A abertura de uma CPI para investigar a influência dos empresários de ônibus na política fluminense tem tudo para virar de pernas para o ar, a partir desta semana, a Assembléia Legislativa do Rio de Janeiro. A primeira investigação sobre a "caixinha" da federação das empresas de ônibus, a Fetranspor, é um dos efeitos da revelação, na última edição de ISTOÉ, do teor de uma conversa do governador Anthony Garotinho (PDT) com os deputados peemedebistas Jorge Picciani e Sérgio Cabral Filho, presidente da Assembléia. A reunião, que decidiria os rumos da Secretaria de Transportes, terminou com a expulsão dos dois caciques locais do PMDB do gabinete do governador. O episódio enterrou a lua-de-mel de Garotinho com Cabral e deu início a uma onda de acusações e histórias malcontadas que, além da CPI, são alvos de uma investigação aberta pelo Ministério Público estadual.

Na noite de domingo, dia 18, após comentar a reportagem de ISTOÉ numa conversa com Marília Gabriela, do SBT, Garotinho disse ter sofrido uma tentativa de suborno para desistir do decreto que reduzia em 15% o preço das passagens nas 588 linhas de ônibus do Grande Rio. O autor do telefonema teria oferecido o que ele quisesse para desistir da idéia. Na quarta-feira, o governador interrompeu o feriado para prestar um depoimento ao Ministério Público e, numa entrevista, deu outra versão para o episódio: a ligação teria sido para o telefone vermelho, numa linha privativa que o liga aos secretários e a dois gabinetes da Assembléia, de Cabral e o da líder do PDT, Graça Melo. O sujeito, identificando-se como Coelho, disse que ligava da Assembléia, era o relações públicas da Fetranspor, e convidou o chefe do Executivo para uma reunião informal em seu escritório. Garotinho teria desligado o telefone por considerar a conversa "estranha". As duas versões levantaram dúvidas que deverão ser sanadas pela CPI e pelo MP. Como o governador atende a um telefonema sem conhecer o interlocutor? Por que ele não procurou saber imediatamente de onde teria partido a tentativa de suborno? Por que Garotinho falou em suborno só na primeira entrevista? "O que vale é a entrevista coletiva. No SBT, ele estava descontraído, nem tinha pensado em fazer a denúncia", arrisca o secretário de Comunicação Social, Carlos Henrique Vasconcelos. Segundo ele, o governador não procurou Cabral porque as relações entre os dois estavam estremecidas e demorou para falar porque queria identificar o tal Coelho.

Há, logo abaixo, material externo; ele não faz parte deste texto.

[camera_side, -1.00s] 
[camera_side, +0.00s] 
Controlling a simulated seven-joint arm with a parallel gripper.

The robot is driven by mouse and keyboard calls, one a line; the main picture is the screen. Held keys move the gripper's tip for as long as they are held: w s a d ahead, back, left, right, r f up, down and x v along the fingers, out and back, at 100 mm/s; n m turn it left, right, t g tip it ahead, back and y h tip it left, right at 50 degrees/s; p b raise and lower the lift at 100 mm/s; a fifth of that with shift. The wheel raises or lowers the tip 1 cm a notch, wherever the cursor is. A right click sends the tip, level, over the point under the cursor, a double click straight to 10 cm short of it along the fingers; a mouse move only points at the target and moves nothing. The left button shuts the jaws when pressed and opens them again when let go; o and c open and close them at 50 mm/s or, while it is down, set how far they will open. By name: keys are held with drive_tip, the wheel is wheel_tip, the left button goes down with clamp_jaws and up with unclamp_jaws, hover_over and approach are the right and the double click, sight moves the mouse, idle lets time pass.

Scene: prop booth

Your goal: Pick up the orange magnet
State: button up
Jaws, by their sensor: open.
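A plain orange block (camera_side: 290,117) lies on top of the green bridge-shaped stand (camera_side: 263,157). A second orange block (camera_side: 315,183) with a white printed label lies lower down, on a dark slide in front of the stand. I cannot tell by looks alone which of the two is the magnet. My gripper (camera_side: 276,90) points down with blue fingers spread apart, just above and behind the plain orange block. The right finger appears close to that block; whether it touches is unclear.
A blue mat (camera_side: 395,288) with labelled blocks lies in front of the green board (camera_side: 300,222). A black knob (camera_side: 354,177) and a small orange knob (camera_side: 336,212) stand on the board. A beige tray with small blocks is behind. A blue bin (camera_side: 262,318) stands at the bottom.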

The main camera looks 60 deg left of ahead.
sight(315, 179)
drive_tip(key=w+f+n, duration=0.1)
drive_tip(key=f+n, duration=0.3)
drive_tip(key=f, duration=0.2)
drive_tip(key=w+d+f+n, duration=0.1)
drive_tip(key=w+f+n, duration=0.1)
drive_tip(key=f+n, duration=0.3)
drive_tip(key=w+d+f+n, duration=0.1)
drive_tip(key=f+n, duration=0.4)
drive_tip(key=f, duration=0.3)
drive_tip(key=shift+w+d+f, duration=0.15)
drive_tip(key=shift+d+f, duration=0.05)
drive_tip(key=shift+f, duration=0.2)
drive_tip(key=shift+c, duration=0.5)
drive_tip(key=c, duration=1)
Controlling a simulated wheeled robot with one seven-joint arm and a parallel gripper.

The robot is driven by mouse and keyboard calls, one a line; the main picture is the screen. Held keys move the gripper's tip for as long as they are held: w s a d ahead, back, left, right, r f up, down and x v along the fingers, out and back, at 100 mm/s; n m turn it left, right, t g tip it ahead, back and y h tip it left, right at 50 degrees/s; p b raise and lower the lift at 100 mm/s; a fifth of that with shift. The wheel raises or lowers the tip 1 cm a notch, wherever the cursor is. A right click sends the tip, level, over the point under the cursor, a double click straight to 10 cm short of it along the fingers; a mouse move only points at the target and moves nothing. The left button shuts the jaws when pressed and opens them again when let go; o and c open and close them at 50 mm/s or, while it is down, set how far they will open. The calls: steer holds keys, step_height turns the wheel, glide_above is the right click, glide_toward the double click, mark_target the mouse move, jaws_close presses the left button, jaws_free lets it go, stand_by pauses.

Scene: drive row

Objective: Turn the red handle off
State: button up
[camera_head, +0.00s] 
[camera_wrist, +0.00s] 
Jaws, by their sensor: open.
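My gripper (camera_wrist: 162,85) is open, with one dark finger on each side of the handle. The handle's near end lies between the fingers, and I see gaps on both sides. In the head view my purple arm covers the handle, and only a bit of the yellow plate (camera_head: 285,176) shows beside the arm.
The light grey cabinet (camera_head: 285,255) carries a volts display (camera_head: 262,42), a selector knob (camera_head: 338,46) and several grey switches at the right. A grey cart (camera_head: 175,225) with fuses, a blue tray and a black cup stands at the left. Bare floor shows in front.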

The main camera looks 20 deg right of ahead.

Interlocutores próximos ao governador afirmam que ele se referiu ao procurador aposentado da Assembléia José Carlos Torres Coelho, que teve o auge de sua influência no governo Moreira Franco (1987-94), quando era filiado ao PMDB. Entre agosto e novembro do ano passado, foi vice-presidente de Futebol do Fluminense. Um companheiro de diretoria o define como "o barrigudo mais querido do clube", revelando que, por diversas vezes, o Coelho-cartola arrumou dinheiro para aliviar as dificuldades do clube.

Acuado, Coelho deu uma cartada que pode abrir uma crise no PDT: contratou como advogado Nilo Batista, ex-governador e um dos pedetistas graúdos ligados a Leonel Brizola. "Garanto que meu cliente não telefonou para o governador. Mesmo assim, o governador fala num convite para uma reunião informal. Não seria crime nem se a convidada fosse uma virgem com menos de 18 anos", diz Nilo. A influência de Coelho na Assembléia é ilustrada por uma historinha do deputado Eider Dantas (PFL). Numa sessão de 1995, Eider espalhou no plenário que uma pasta de Coelho com os nomes dos "fregueses" da Fetranspor teria caído nas mãos de um jornalista. "O plenário ficou vazio. Uns 20 deputados foram saindo de fininho, apavorados. Quando Coelho negou, quase me mataram", conta Eider.

O PMDB e Cabral acusam o governador de tramar tudo para enfraquecer o partido e ajudar o empresário Amaury Andrade, dono da empresa de ônibus 1001 e adversário do atual presidente da Fetranspor, José Carlos Lavoura. Amaury Andrade é vice-presidente da entidade e patrocinava o programa de Garotinho, de quem seria amigo, na rádio Tupi. O decreto de Garotinho poupou as linhas de ônibus do interior, onde está a força da 1001. Cabral ameaça aprovar um decreto legislativo de Paulo Melo que estende a redução das passagens às linhas do interior. A deputada Cidinha Campos (PDT) pretende reforçar a CPI com a abertura de um serviço de disque-denúncia. Ela já começou a investigar os documentos apresentados pelo ex-governador Marcello Alencar ao Ministério Público que indicam o enriquecimento desproporcional de Cabral.